Using analytical functions, you can target the data analysis within the data warehouse itself. This provides several advantages, including:

  • Improved processing performance.
  • Less data movement across the network.
  • Faster analysis than that performed by external tools and sort routines, but full access to ordered analytical functions by external tools such as Teradata Warehouse Miner.

    • For example, Teradata Warehouse Miner FREQ function uses CSUM, RANK, and QUALIFY in determining frequencies.

  • Support for ANSI version of existing aggregate functions, enabling you to use RANK, SUM, AVG, and COUNT on multiple partitions within a statement select list.
  • Simpler SQL programming, particularly because you can use:
  • Nested aggregates with the HAVING clause
  • Window functions
  • QUALIFY, RANK, and ORDER BY clauses

    • For example, Teradata Database permits this query structure:

    SELECT state, city, SUM(sale),
    RANK() OVER
    (PARTITION BY state ORDER BY SUM(sale))
    FROM Tbl1, Tbl2
    WHERE Tbl1.cityid = Tbl2.cityid
    GROUP BY state, city
    HAVING MAX(sale) > 10
    QUALIFY RANK() OVER
    (PARTITION BY state ORDER BY MIN(sale)) > 10;

    Example : Using Teradata RANK

    RANK (sort_expression_list) returns the rank (1..n) of all rows in a group by values of sort_expression_list.

    For example, assume you enter this query:

    SELECT ProdId, Month, Sales, RANK(Sales)
    FROM SalesHistory
    GROUP BY ProdId
    QUALIFY RANK(Sales) <=3;

    The rows of the response table are ranked as follows:

    ProdId      Month      Sales      RANK
    1234        0607       500        1
    1234        0609       300        2
    1234        0608       250        3
    ...
    5678        0609       450        1
    5678        0608       150        2
    5678        0607       100        3

    This opens up possibilities for applying RANK to non-analytical processing that may be cumbersome otherwise.

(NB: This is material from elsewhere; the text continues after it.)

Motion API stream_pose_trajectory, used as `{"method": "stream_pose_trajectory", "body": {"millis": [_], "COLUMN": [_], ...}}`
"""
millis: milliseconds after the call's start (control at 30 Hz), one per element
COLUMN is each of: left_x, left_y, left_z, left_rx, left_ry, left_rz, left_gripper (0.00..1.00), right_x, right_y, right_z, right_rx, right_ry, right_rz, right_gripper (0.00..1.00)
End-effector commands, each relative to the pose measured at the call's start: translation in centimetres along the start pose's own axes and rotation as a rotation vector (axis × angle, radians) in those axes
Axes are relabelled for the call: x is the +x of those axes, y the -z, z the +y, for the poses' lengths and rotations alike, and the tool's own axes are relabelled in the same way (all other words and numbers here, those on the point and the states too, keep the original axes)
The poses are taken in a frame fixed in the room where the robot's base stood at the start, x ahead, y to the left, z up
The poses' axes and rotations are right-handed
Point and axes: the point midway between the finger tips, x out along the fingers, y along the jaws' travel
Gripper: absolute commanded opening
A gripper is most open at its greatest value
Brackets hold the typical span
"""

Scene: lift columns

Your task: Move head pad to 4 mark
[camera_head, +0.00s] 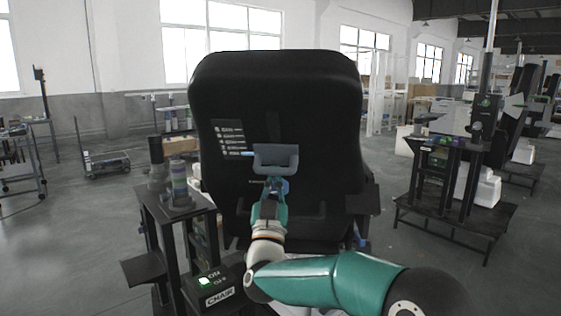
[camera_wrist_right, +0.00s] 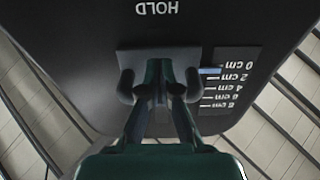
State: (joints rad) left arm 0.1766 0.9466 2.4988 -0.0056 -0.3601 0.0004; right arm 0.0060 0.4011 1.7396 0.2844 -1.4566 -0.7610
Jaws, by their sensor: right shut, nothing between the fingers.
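The large black chair back with its head pad (camera_head: 275,85) stands upright in the middle of the head view. A grey U-shaped handle (camera_head: 275,158) sits on its rear face; the wrist view also shows the handle (camera_wrist_right: 125,62). A printed scale (camera_head: 228,135) beside it reads 0 to 8 cm in the wrist view (camera_wrist_right: 232,80). My left gripper is not in view.
A black stand (camera_head: 180,210) with a lit green switch and a CHAIR label (camera_head: 220,296) stands left of the chair. A black workstation (camera_head: 450,190) stands to the right. A small cart (camera_head: 105,163) is at the back left. Open grey floor lies between them.

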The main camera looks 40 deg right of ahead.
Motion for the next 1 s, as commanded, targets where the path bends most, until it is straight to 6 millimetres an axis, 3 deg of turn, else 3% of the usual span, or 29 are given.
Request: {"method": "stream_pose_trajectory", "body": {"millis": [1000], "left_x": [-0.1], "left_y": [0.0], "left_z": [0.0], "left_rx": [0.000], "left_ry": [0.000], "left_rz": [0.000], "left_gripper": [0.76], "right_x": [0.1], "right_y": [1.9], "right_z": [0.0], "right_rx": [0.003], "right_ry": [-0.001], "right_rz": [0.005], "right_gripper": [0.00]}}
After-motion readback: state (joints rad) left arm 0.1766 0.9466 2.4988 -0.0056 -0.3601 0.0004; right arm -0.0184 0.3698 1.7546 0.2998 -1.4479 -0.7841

    For example, RANK can:

  • Process data sequentially.
  • Generate unique sequential numbers on columns that uniquely define the row.
  • Process consecutive rows in a predefined order, when you define a self-join on a ranked table.

    • For example:

    1 Create a copy of the table with a new column containing the rank, based on some ordering criteria; for example: term_eff_date or load_event_id.

    2 Define a self-join on the table similar to the following:

  • WHERE A.rankvalue = B.rankvalue - 1
  • AND A.policy_id = B.policy_id

    • 3 Use the self-joined table to process all table rows in a single pass (proceeding from row number n to row number n+1). This offers significant performance improvement over making multiple passes to process just two rows at a time.

    Data in Partition By Column and System Resources

    The columns specified in the PARTITION BY clause of a window specification determine the partitions over which the ordered analytical function executes.

    For example, the following query specifies the StoreID column in the PARTITION BY clause to compute the group sales sum for each store:

        SELECT StoreID, SMonth, ProdID, Sales,
        SUM(Sales) OVER (PARTITION BY StoreID)
        FROM sales_tbl;

    At execution time, Teradata Database moves all of the rows that fall into a partition to the same AMP. If a very large number of rows fall into the same partition, the AMP can run out of spool space.

    For example, if the sales_tbl table in the preceding query has millions or billions of rows, and the StoreID column contains only a few distinct values, an enormous number of rows are going to fall into the same partition, potentially resulting in out-of-spool errors.

    To avoid this problem, examine the data in the columns of the PARTITION BY clause. If necessary, rewrite the query to include additional columns in the PARTITION BY clause to create smaller partitions that Teradata Database can distribute more evenly among the AMPs.

    For example, the preceding query can be rewritten to compute the group sales sum for each store for each month:

        SELECT StoreID, SMonth, ProdID, Sales,
        SUM(Sales) OVER (PARTITION BY StoreID, SMonth)
        FROM sales_tbl;